In this place we are dealing with worlds in particular, and will therefore

defer comment upon the remainder of the first 5 verses of St. John's

gospel:





"And Life became Light in man,

5) and Light shines in Darkness."





We have now seen that the earth is composed of three worlds which

interpenetrate one another so that it is perfectly true when Christ said

that "heaven is within you" or, the translation should rather have been

among you. We have also seen that of these three realms two are

subdivided. It has also been explained that each division serves a great

purpose in the unfoldment of various forms of life which dwell in each of

these worlds, and we may note in conclusion, that the lower regions of the

Desire World constitute what the Catholic religion calls Purgatory, a

place where the evil of a past life is transmuted to good, usable by the

spirit as conscience in later lives. The higher regions of the Desire

World are the first Heaven where all the good a man has done is

assimilated by the spirit as soul power. The Region of concrete Thought

is the second Heaven, where, as already said, the spirit prepares its

future environment on earth, and the Region of abstract Thought is the

third Heaven, but as Paul said, it is scarcely lawful to speak about

that.



Some will ask: is there then no hell?--No! The mercy of God tends as

greatly towards the principle of GOOD as "the inhumanity of man" towards

cruelty, so that he would consign his brother men to flames of hell during

eternity for the puerile mistakes committed during a few years, or perhaps

for a slight difference in belief. The writer has heard of a minister who

wished to impress his "flock" with the reality of an eternity of hell

flames, and to demonstrate the fallacy of a heretical notion entertained

by some of his parishioners that when sinners come to hell they burn to

ashes and that is the end.



He took with him an alcohol lamp and some asbestos into the pulpit and

told his audience that God would turn their souls into a substance

resembling asbestos. He showed them that though the asbestos were heated

red hot it did not decompose into ashes. Fortunately the day of the hell

preacher has gone by, and if we believe the Bible which says that "in God

we live and move and have our being," we can readily understand that a

lost soul would be an impossibility, for were one single soul lost, then

logically a part of God Himself would be lost. No matter what our color,

our race or our creed, we are all equally the children of God and in our

various ways we shall obtain satisfaction.

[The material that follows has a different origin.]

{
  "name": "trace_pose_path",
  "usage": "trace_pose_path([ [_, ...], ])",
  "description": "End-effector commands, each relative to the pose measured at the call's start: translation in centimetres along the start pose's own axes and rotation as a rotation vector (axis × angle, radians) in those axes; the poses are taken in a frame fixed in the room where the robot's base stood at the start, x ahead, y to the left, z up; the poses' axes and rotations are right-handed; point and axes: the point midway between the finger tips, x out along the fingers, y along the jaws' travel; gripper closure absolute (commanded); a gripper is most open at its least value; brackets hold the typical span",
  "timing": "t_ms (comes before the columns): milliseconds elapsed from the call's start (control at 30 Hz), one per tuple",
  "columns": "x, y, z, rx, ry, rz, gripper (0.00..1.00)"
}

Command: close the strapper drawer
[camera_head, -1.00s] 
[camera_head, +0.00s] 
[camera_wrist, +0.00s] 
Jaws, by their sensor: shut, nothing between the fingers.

Let us therefore rather look to

Christ and forget Creed.





Creed or Christ?



No man loves God who hates his kind,

Who tramples on his Brother's heart and soul.

Who seeks to shackle, cloud or fog the mind

By fears of Hell has not perceived our goal.



God-sent are all religions blest;

And Christ, the Way, the Truth and Life,

To give the heavy-laden rest,

And peace from Sorrow, Sin and Strife.



At his request the Universal Spirit came

To all the churches, not to one alone.

On Pentecostal morn a tongue of flame

Round each apostle as a halo shone.



Since then, as vultures ravenous with greed,

We oft have battled for an empty name,

And sought by Dogma, Edict, Creed,

To send each other to the flame.



Is Christ then divided? Was Cephas or Paul

Nailed to the deathly tree?

If not--then why these divisions at all?

Christ's love doth embrace you and me.



His pure sweet love is not confined

By creeds which segregate and raise a wall;

His love enfolds, embraces Humankind

No matter what ourselves or Him we call.



Then why not take Him at His word?

Why hold to creeds which tear apart?

But one thing matters, be it heard,

That brother-love fill every heart.



There is but one thing that the world has need to know;

There is but one balm for all our human woe

There is but one way that leads to heaven above;

That way is human sympathy and love.